“The Son, which is the Word of the Father, begotten from everlasting of the Father, the very and eternal God, and of one substance with the Father, took Man’s nature in the womb of the blessed Virgin, of her substance: so that two whole and perfect Natures, that is to say, the Godhead and Manhood, were joined together in one Person, never to be divided, whereof is one Christ, very God, and very Man; who truly suffered, was crucified, dead, and buried, to reconcile his Father to us, and to be a sacrifice, not only for original guilt, but also for actual sins of men.”
by Brendan Case
The first of the Thirty-Nine Articles of Religion (1571) summarized the church’s historic affirmation that there is one God, the creator of all that is not he, who nonetheless subsists eternally in three “persons,” the Father, the Son, and the Holy Spirit. The second article focuses particular attention on the divinity and assumed humanity of that Son. This article, like the Lutheran Confessions which were its parents (see below), summarizes and endorses central teachings from the Councils of Constantinople (381) and Chalcedon (451), thus demonstrating its drafters’ commitment to catholicity and tradition, while also obliquely criticizing some Anabaptists’ denials of the Trinity and the Incarnation, as well as the Roman Catholic account of the Mass as a “sacrifice.”
An overview of the Articles’ background and provenance can be found elsewhere in this series, but it’s important for our purposes to keep in view that the second of the Thirty-Nine Articles, like many of the others, is largely drawn from prior Lutheran Confessions, notably the Augsburg (or Augustana, 1530), and the Württemberg (1552).These and other texts from the Continental Reformation exercised a profound influence in England, particularly on Cranmer, the principal author of both the draft Thirteen Articles (1538?), and the Edwardian Forty-Two Articles (1552), which were finally revised by Matthew Parker and others into the Thirty-Nine Articles which have largely endured to the present. (For the above and more, cf.
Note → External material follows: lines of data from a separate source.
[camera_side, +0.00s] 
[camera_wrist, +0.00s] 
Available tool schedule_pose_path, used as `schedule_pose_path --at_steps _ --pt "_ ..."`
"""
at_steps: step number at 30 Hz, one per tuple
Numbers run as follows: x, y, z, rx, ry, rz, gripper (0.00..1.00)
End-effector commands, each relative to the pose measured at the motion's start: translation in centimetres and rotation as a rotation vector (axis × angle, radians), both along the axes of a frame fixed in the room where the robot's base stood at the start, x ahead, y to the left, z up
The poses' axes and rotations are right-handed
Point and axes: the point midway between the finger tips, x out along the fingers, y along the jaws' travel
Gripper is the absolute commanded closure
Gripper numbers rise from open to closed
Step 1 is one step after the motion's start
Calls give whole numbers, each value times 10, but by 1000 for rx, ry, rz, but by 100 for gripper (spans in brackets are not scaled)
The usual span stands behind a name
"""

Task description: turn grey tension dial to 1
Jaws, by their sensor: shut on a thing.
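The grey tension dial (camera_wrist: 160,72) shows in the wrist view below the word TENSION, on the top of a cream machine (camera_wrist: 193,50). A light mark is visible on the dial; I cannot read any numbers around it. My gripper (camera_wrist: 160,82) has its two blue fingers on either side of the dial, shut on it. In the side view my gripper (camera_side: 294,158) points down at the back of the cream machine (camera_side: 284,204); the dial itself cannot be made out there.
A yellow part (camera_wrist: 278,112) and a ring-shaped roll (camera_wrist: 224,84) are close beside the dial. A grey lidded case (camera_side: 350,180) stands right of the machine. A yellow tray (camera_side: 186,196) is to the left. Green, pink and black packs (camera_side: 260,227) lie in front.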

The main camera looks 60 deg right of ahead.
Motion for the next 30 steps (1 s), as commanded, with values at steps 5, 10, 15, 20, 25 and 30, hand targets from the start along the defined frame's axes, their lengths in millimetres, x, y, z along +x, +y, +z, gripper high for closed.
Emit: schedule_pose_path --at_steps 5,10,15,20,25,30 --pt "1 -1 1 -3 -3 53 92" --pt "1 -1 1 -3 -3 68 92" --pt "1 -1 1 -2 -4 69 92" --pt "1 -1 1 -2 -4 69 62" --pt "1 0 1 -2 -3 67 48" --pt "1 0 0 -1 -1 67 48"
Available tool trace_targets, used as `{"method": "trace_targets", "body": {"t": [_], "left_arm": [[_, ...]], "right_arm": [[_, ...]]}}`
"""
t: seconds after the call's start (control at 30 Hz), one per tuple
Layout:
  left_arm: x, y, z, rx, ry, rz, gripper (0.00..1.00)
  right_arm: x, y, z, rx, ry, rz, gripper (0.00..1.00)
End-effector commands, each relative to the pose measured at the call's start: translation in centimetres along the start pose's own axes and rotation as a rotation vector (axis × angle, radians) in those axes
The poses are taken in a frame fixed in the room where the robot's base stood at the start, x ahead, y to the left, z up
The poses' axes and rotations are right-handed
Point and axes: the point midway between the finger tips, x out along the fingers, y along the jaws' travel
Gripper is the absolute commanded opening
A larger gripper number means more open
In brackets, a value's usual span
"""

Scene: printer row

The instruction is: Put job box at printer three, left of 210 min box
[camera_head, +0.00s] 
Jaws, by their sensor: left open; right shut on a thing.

Charles Hardwick, History of the Articles of Religion (1851), p. 21-138.)
Article II opens with a summary of the Son’s divinity and Incarnation (“the Son…her substance”), taken largely taken from the third article of the Augustana, with a substantial insertion from the second article of the Württemberg Confession (“we believe and confess the Son of God, our Lord Jesus Christ, eternally begotten from his Father, true and eternal God, consubstantial with his Father”). Nonetheless, it also neatly summarizes the second article of the Nicene-Constantinopolitan Creed regarding Christ’s eternal deity and Incarnation in time.
The Council of Constantinople (381) settled a decades’-long theological struggle sparked in Alexandria in 321, when a priest named Arius (250-336) took a long tradition of subordinating the Son to the Father to new extremes, with his teaching that “there was a time when [the Son] was not.” The emperor Constantine himself ultimately intervened in the ensuing debate, calling a council at Nicaea (325) that excommunicated Arius, anathematizing anyone who denied the Son’s eternal generation, and maintaining that Father and Son were “of the same nature,” “homoöusios” in Greek, quickly rendered into Latin as “consubstantialis,” which reappears in our Article.
In the near term, Nicaea settled little, however, as many balked at the extra-biblical provenance and apparently modalist implications of “homoöusios.” Opposition to Nicaea was fractured and fractious: some proposed to describe the Son as only “of a similar nature” (homoiousios) to the Father; some to dispense with “substance” talk altogether, in favor of simply affirming that the Son is “like” the Father (the “Homoians”); some to describe the Son as “of a different substance” (heteroöusios) than the Father.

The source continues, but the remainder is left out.